ABILENE, Texas (KTAB/KRBC) – In this week’s edition of Big Country Politics, Big Country Homepage hosted newly elected Place 4 Abilene City Council Member Brian Yates.

On election night, Yates earned 65 percent of the vote over Scott Beard to serve as Abilene’s next place 4 city council member and was sworn in on Tuesday in the city council chambers succeeding Weldon Hurt.

“The election process was exhausting and you should give credit to all of the people who were willing to step up and go through that because it was a lot,” said Yates. “There’s absolutely a sigh of relief to have it completed and have a resolution to be able to focus forward and focus on the city.”

A subject that was discussed throughout the election and is always an issue among voters is the maintenance of the city streets, something Yates was introduced to this election season.

“Everybody has something to say about the streets,” said Yates. “We are on a good path to resolve this and have a sustainable street program.”

When it comes to a resolution to addressing Abilene’s streets Yates claimed the process is not a quick fix.

“You’re looking at another ten years before you’ve made your way around the city to repave all of the streets,” said Yates. “If you fix all of the streets at once, in fifteen years they’re going to wear out at once and you’re going to have the same problem.”

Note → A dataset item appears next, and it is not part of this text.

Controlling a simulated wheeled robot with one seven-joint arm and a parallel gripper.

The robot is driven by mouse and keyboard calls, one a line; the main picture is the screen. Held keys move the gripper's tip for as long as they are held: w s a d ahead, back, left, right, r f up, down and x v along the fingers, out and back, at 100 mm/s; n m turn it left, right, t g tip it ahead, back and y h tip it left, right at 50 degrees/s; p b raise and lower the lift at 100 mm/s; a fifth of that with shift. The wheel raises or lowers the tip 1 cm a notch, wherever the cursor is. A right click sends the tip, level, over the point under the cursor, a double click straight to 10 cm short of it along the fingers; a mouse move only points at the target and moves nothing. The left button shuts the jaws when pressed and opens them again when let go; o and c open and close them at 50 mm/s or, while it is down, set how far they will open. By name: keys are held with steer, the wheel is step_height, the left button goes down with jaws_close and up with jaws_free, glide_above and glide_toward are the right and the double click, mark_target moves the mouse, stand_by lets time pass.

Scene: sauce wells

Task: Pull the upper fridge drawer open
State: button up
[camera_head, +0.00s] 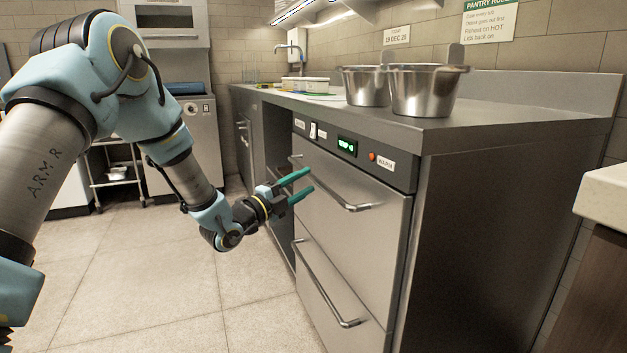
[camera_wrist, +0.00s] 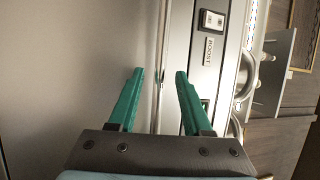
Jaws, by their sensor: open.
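The upper fridge drawer (camera_head: 345,185) is a steel front under the control panel, and it looks shut. Its bar handle (camera_head: 352,208) runs across the upper part of the front. My gripper (camera_head: 310,179) is open and empty, with green fingers pointing at the drawer near the handle's far part. The fingers overlap the handle in the head view; I cannot tell whether they touch it. In the wrist view my open gripper (camera_wrist: 159,70) faces the drawer front (camera_wrist: 75,60), with a thin strip running between the fingertips; I cannot tell whether it is the handle or a drawer edge.
The lower drawer (camera_head: 335,285) is shut and has its own bar handle. The control panel (camera_head: 385,155) has a switch and a green display. Two steel pans (camera_head: 425,92) stand on the counter (camera_head: 490,125). The tiled floor (camera_head: 150,290) in front is clear.

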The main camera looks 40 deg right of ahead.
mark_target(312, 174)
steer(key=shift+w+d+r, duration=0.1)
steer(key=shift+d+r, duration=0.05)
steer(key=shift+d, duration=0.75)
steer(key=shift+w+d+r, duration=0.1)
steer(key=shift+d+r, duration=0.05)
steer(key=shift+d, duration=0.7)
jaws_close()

Prior to the election, McMurry professor of political science-Dr. Paul Fabrizio told KTAB/KRBC that he believed the test of the strength between the religious and value-based viewpoint versus the business and economic point of view was evident in this May election.

“I’m not saying that Brian Yates isn’t religious or anything like that. It’s just where is their focus. I think that the religious focus, orientation, and values of Scott Beard are much more upfront with him,” said Dr. Fabrizio. 

Council Member Yates added his thoughts regarding the discussion.

“I’m certainly not anti-religion. I go to church, I believe in God and I have conservative values. When you get down to it my values weren’t that different from Pastor Beards,” said Yates. “The difference was how do you want to achieve those? Do you want to persuade and have a shared value in your community or do you want to have your government impose those values? I do not think that’s an appropriate use of government at any level.”

Yates a retired Colonel of the United States Air Force added his approach of how he would navigate the waters of values vs. business as a member of the Abilene City Council.

“I approach this from the perspective of you should persuade people that your values are the best way and you do that by listening to them,” said Yates.

In addition to the discussion of the maintenance of Abilene streets and values vs. business, Yates talked about his introduction to tackling the upcoming city budget.

“Being in a bureaucracy before in the Air Force I’m familiar with the budget process as a general thing,” said Yates. It’s really about learning the specifics of where we spend our money.”

Yates added that the upcoming City of Abilene budget is in the neighborhood of $315 million and with over 70 percent of the budget consumed by city employees there is not a lot of room for wholesale changes unless cuts in employment are made which the council does not want to do. claimed there’s not a lot of room for big changes.

“You just want to make smart choices not dramatic changes, but you want to listen to all sides.”